* [TASK BRIEF] Look through the lines below and extract any with the word "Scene".

* [ENTRIES SHOWN]
************
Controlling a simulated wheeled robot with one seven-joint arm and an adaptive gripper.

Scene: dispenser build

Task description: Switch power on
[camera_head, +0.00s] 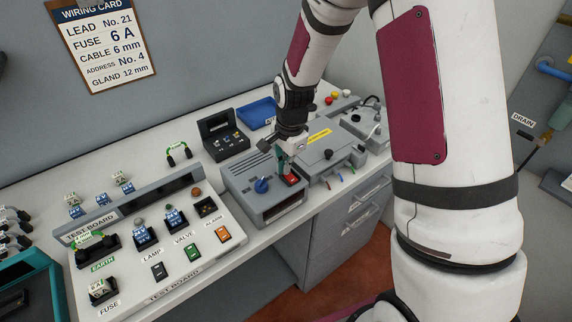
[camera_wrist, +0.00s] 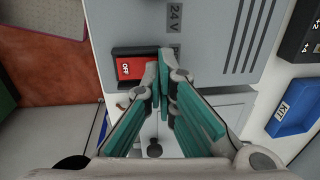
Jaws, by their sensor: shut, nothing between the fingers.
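The grey power supply box (camera_head: 262,208) stands on the bench, with a blue knob (camera_head: 261,186) and a red rocker switch (camera_head: 291,179) on its top. In the wrist view the red switch (camera_wrist: 134,68) sits in a black frame and shows "OFF", close to a "24 V" marking. My gripper (camera_head: 284,170) points down over the box right beside the switch. In the wrist view its teal fingers (camera_wrist: 163,75) are shut with nothing between them. The fingertips are at the edge of the switch and cover part of it. I cannot tell whether they touch it.
The test board (camera_head: 195,262) with lamp, valve and alarm switches lies left of the box. A grey lidded box (camera_head: 325,150) stands to the right, close by. A black case (camera_head: 222,135) and a blue tray (camera_head: 257,113) are behind. A wiring card (camera_head: 100,40) hangs on the wall.

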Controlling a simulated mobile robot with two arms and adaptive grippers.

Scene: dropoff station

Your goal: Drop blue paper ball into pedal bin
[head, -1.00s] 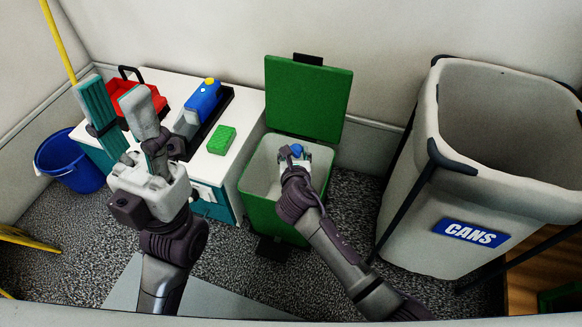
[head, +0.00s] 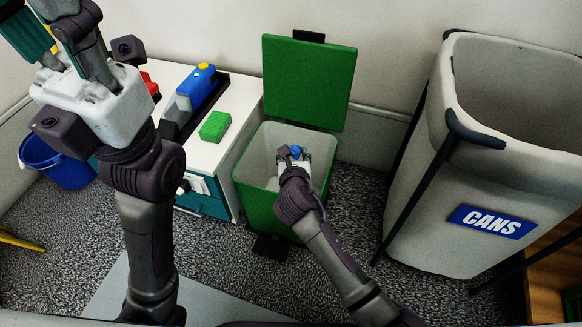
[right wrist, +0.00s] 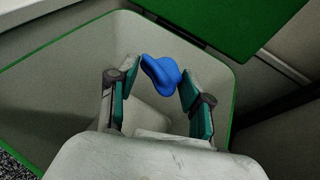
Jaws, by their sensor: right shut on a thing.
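The blue paper ball (head: 296,150) is a small crumpled lump in my right gripper (head: 295,156). In the right wrist view the ball (right wrist: 161,75) sits between the teal-padded fingertips of the right gripper (right wrist: 160,79), which is shut on it. The green pedal bin (head: 262,205) has a pale inside, and its green lid (head: 308,82) stands open against the wall. The right gripper and ball are over the bin's opening, and the pale inner wall (right wrist: 65,75) shows around them. My left gripper (head: 60,35) is large at the top left, partly cut off; its jaws are unclear.
A blue bucket (head: 58,165) stands at the left. A large bin marked CANS (head: 440,240) stands at the right. Speckled floor shows between them.

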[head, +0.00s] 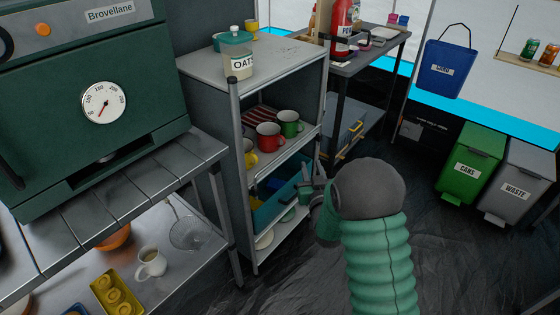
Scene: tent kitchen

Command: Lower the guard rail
************
* [EXERCISE ANSWER]
Scene: dispenser build
Scene: dropoff station
Scene: tent kitchen

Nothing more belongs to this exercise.